At the end of the day, having tweeters going to these rather extreme frequencies does seem to have benefits and certainly does no harm so I'm sure manufacturers (ourselves included) will continue to use them - at the same time something like our old Aego 2 only went to 15kHz max and no-one seemed to notice, most finding the sound very enjoyable!

 

[altruistic.lemon]

Hey cno, still on this, huh?

What sources do you have that can reproduce over 22khz??

 

[CnoEvil]

Hey cno, still on this, huh?

What sources do you have that can reproduce over 22khz??

....'fraid so. First time round, Richard Allen was the only one (from a manufacturer) to respond.

The whole point of the thread was to understand the approach of different manufacturers....which now only leaves Dean Hartley (whose company has taken the most extreme approach).

 

[CnoEvil]

Hi CnoEvil,

Well, from my point of view the main benefit of having tweeters reaching to 40kHz+ is largely for the region you CAN actually hear, up to 18-20kHZ or so max. All drivers have break-up points and the further you can push them from their main operating bands then the smoother their response should be. The old Porsche going 70mph is much more comfortable than an 800cc Mini kinda thing. However, as others have said, harmonics play a part and also in listening to a supertweeter attached to one of our conventional models there were definite benefits in terms of "air" and space to the sound, a more "live" effect so to speak. This could of course have been in part to it bolstering output into the normal hearing band...

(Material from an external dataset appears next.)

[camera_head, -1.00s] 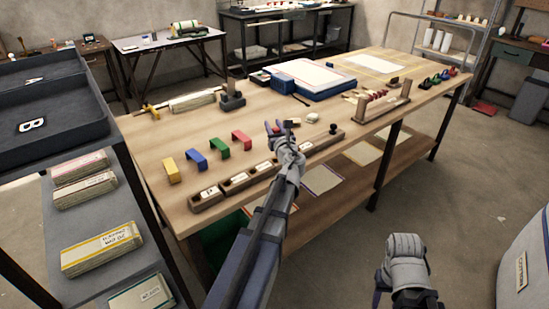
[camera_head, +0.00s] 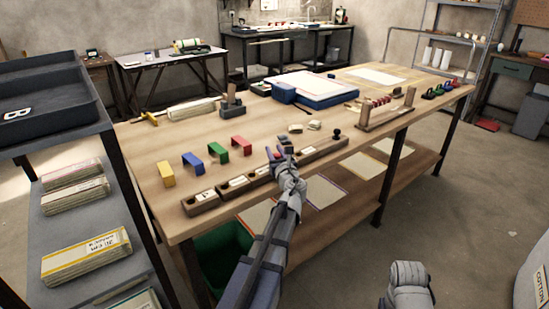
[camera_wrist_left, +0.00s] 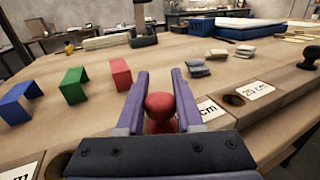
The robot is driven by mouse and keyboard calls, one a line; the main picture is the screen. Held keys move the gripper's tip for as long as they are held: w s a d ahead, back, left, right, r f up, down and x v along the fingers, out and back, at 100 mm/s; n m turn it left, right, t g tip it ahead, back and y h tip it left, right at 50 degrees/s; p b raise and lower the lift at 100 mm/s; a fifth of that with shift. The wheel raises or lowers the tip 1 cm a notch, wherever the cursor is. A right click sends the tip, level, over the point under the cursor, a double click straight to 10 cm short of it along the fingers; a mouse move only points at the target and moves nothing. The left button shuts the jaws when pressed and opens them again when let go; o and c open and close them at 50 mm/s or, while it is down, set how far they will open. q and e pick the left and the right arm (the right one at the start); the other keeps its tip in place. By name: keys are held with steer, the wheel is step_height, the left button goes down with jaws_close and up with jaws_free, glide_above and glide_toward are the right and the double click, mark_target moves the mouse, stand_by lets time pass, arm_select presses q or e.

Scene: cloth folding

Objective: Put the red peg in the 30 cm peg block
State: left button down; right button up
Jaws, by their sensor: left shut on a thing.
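My left gripper (camera_head: 279,153) is shut on the red peg; its round head (camera_wrist_left: 160,104) shows between the two fingers in the left wrist view. The peg's lower part is hidden by the gripper. The gripper is close to the row of wooden peg blocks along the table's front edge. One block bears a "25 cm" label (camera_wrist_left: 257,90) beside a dark hole. Another label (camera_wrist_left: 210,110) is partly hidden by the finger; only "cm" reads. I cannot make out which block is the 30 cm one.
Yellow (camera_head: 166,174), blue (camera_head: 192,160), green (camera_head: 218,151) and red (camera_head: 242,145) brackets stand behind the blocks. A dark round-headed peg (camera_head: 336,134) stands at the row's right end.

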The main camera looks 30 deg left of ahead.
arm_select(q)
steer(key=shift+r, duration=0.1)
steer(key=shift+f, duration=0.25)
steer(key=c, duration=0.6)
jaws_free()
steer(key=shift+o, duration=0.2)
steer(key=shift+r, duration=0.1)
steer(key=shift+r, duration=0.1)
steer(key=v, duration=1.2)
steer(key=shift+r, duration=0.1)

At the end of the day, having tweeters going to these rather extreme frequencies does seem to have benefits and certainly does no harm so I'm sure manufacturers (ourselves included) will continue to use them - at the same time something like our old Aego 2 only went to 15kHz max and no-one seemed to notice, most finding the sound very enjoyable!

Thank you for taking the time to respond - much appreciated.

One more question (and it's a b**?!er), if I may. In your opinion, is there a point, above which there is no point in going (what is it)....or is it a case that the higher you go the better?